Attualmente in Italia il supermercato incarna perfettamente quello che Marc Augé ha definito un non-luogo, il non-lieux: il luogo solitario del consumatore in transito, della frenesia individualistica nella società della surmodernità.
Tu ipotizzi addirittura uno spazio di condivisione, scambio, capace addirittura di orientare verso una sana alimentazione…
Ci devo credere?

“Anche se bisogna riconoscere la comodità di acquisto che i supermercati offrono, essi, fra casse automatiche e prodotti industriali, sono il luogo dove i sistemi alimentari globalizzati e digitalizzati trovano la loro massima espressione. Per rimanere ancorato alla tua domanda, se i supermercati sono dei non-luoghi, tutte le organizzazioni e i modelli che ho esposto sopra rappresentano espressioni del genius loci dei territori in cui il cibo viene prodotto, lavorato e trasformato. Infatti, dalle CSA fino ai supermercati cooperativi, queste realtà contribuiscono a restituire dignità ai piccoli agricoltori e alle micro-aziende agricole, che costituiscono l’ossatura dell’agricoltura italiana. Dare alle contadine e ai contadini una prospettiva di valorizzazione delle loro produzioni, restituire loro la possibilità di dialogare con i cittadini e di raccontare le loro storie e le loro sfide quotidiane, così come le loro pratiche agricole e i loro progressi, sono aspetti cruciali per la sopravvivenza di un mondo agricolo artigianale. I modelli di consumo odierni sono schiacciati da schemi e piattaforme iper-digitalizzati e astratti, in cui l’acquisto di un bene avviene seduti alla propria poltrona. Purtroppo, se questo può essere utile per alcune situazioni di impedimento o per alcuni prodotti (pensiamo a dei prodotti tecnologici, identici l’uno all’altro), questo non può e non dovrebbe essere applicato al cibo, che è materia viva, che ci nutre e che, in fondo, ci forma e ci plasma (siamo quello che mangiamo!).

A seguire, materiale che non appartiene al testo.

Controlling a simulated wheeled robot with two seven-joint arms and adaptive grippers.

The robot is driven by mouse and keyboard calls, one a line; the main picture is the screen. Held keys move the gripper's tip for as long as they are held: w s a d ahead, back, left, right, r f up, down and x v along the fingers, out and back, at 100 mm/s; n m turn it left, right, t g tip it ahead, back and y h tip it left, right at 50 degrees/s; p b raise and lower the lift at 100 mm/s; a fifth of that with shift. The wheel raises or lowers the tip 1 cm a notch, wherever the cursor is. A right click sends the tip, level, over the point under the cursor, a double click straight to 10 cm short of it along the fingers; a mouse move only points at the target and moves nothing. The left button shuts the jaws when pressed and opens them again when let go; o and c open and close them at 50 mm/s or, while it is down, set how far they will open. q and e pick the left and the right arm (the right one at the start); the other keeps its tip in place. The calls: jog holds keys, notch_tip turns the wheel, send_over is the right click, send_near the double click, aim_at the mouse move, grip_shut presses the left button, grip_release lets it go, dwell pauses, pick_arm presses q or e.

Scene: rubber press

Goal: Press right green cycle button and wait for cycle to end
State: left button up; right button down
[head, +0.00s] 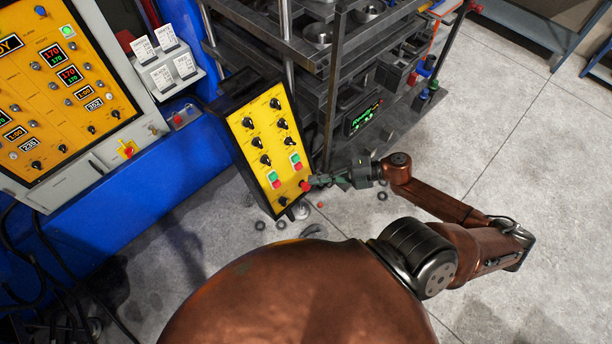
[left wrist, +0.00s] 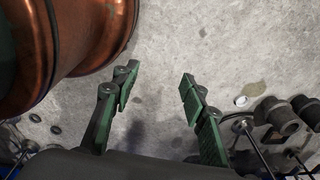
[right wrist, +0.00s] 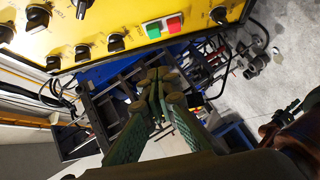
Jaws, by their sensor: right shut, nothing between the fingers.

Carlo Petrini, riprendendo ed espandendo la famosa frase dell’ambientalista Wendel Berry, ci racconta come “mangiare è un atto politico”, intendendo così quali e quante implicazioni sociali, collettive e umane sono contenute nel cibo, inteso non solamente come il prodotto finito che finisce sulle nostre tavole, ma in senso più ampio come risultato di un sistema agricolo e artigianale. Quindi: sì, ci credo, perché le cose stanno cambiando. Le sfide sono tante, perché il sistema dominante è potente, ricco, ramificato, ma nuclei di trasformazione dei sistemi alimentari si stanno diffondendo in tutto il mondo a una velocità incredibile, e mi piace sapere che un giorno mio figlio potrà acquistare cibo in modo relazionale, cosciente, vibrante.”